Dès la première page vous êtes séduit - parfois jusqu'à l'hilarité - par la gouaille cynique de l'inspecteur Ritter - gigantesque flic latino-américain régulièrement terrassé par de violentes crises d'angoisse. Dès la première page vous êtes bluffé par la prose ultraviolette de Saknussemm que traduit avec verve & gourmandise - ça se sent - Anne-Sylvie Homassel, grande metteuse en français de littérature dite «de genre».

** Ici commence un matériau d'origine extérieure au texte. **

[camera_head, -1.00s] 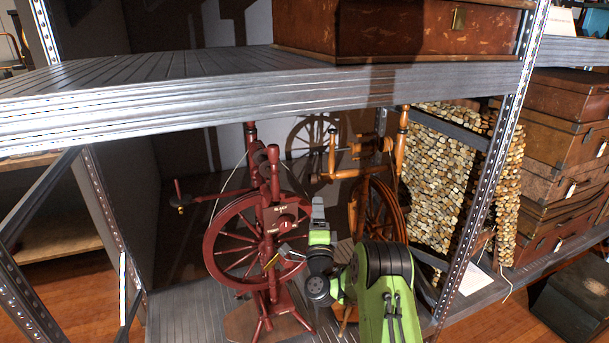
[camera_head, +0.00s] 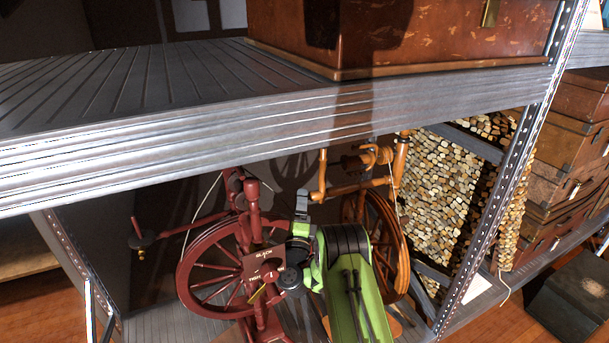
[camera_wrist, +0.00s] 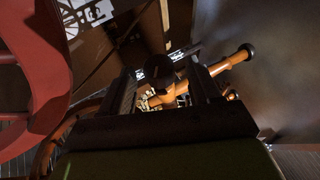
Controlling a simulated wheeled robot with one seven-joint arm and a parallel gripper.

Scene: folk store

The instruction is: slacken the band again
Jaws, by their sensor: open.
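The dark red spinning wheel (camera_head: 195,248) stands on the lower shelf. A thin pale band (camera_head: 207,195) runs up from its rim; I cannot tell how tight it is. A small brown lettered plate (camera_head: 263,258) sits at its front, with a yellow pointer (camera_head: 258,293) slanting down to the left. The lettering is too small to read surely. My gripper (camera_head: 302,203) is between this wheel and the orange one, apart from the pointer. In the wrist view my gripper (camera_wrist: 165,75) is open, with a dark shape between its fingers that I cannot identify. The red rim (camera_wrist: 50,70) shows at left.
An orange spinning wheel (camera_head: 385,235) stands close on the right; its turned post (camera_wrist: 225,63) shows beyond my fingers. The upper shelf edge (camera_head: 290,125) hangs over both wheels. A perforated metal upright (camera_head: 490,235) and strings of pale pieces (camera_head: 440,185) bound the right side.

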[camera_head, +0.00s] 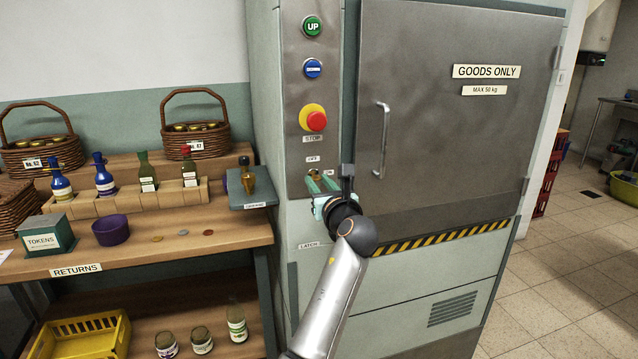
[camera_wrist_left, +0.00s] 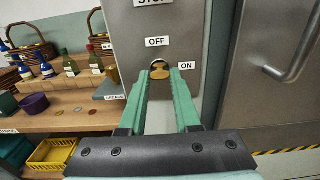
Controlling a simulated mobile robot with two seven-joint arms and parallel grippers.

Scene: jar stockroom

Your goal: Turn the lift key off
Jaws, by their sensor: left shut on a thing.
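The brass lift key (camera_head: 316,175) sits in its lock on the lift's steel control panel (camera_head: 310,100), below the red STOP button. In the left wrist view the key (camera_wrist_left: 160,71) is between the tips of my left gripper (camera_wrist_left: 160,76), which is shut on it. An OFF label (camera_wrist_left: 157,42) is above the lock and an ON label (camera_wrist_left: 187,66) is to its right. The fingers partly cover the key, and I cannot tell for sure which label it points to. In the head view my left gripper (camera_head: 322,182) is at the panel. My right gripper is not in view.
The lift door (camera_head: 440,120), with its vertical handle (camera_head: 382,140), is closed to the right of the key. Left of the panel, a wooden shelf (camera_head: 190,245) holds bottles, baskets and a purple bowl (camera_head: 110,231). A small grey ledge (camera_head: 252,199) with an amber bottle is close by.

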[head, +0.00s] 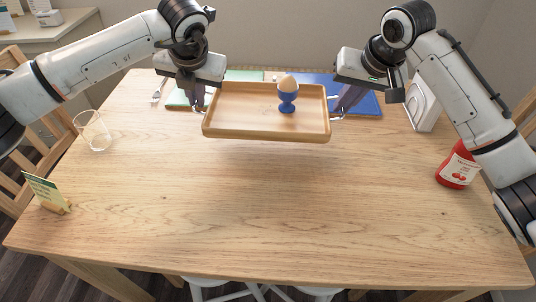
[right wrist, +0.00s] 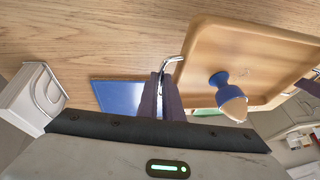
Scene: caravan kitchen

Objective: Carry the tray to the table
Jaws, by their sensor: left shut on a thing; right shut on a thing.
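The wooden tray (head: 240,124) is held level above the wooden table (head: 250,210), with a shadow beneath it. An egg (head: 288,83) stands upright in a blue egg cup (head: 287,102) on the tray, right of its middle. My left gripper (head: 198,107) is shut on the tray's left metal handle. My right gripper (head: 338,114) is shut on the right handle. In the right wrist view the fingers (right wrist: 160,92) close on the handle (right wrist: 172,66) of the tray (right wrist: 210,60), with the egg cup (right wrist: 219,82) and egg (right wrist: 233,103) on it.
A glass (head: 95,132) and a small card stand (head: 47,193) are at the left. A red jar (head: 458,167) and a white holder (head: 423,103) are at the right. Blue (head: 365,101) and green (head: 178,99) mats and a fork (head: 159,90) lie at the back. The table's front middle is clear.

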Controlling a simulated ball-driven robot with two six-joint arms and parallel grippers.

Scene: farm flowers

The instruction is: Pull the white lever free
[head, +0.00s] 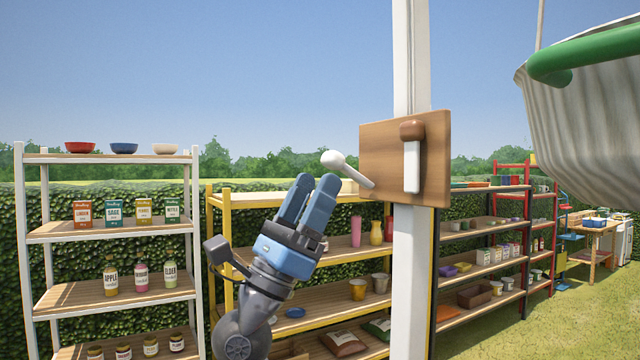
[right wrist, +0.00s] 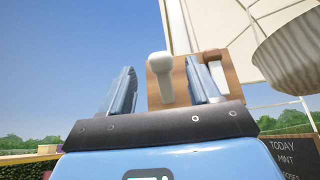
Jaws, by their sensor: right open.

Protéiforme comme sa diabolique héroïne, Minuit privé emprunte aux codes du roman noir, du polar, de la SF pour les hisser haut et vous laisser haletants, époustouflés, au moment où les fils de l'intrigue - une intrigue «toute en épine dorsale et nerfs - un verbe plutôt qu'un nom» - se dénouent. Car Minuit privé est un grand livre sur la peur et sur «l'autre». Minuit privé est l'histoire d'un apprentissage de la peur à travers la déconstruction d'une identité. Car le «je» monolithique est une fiction. Et si le «je» est multiple, l'autre se tient au coeur même du «je», étranger et inquiétant. «Approcher l'étranger, c'est inviter l'inattendu, et libérer une force nouvelle» dit T.S. Eliot en exergue de cet excellentissime roman à suspense ; à moins que ce ne soit l'inspecteur Ritter qui se le dise en se regardant dans son miroir ?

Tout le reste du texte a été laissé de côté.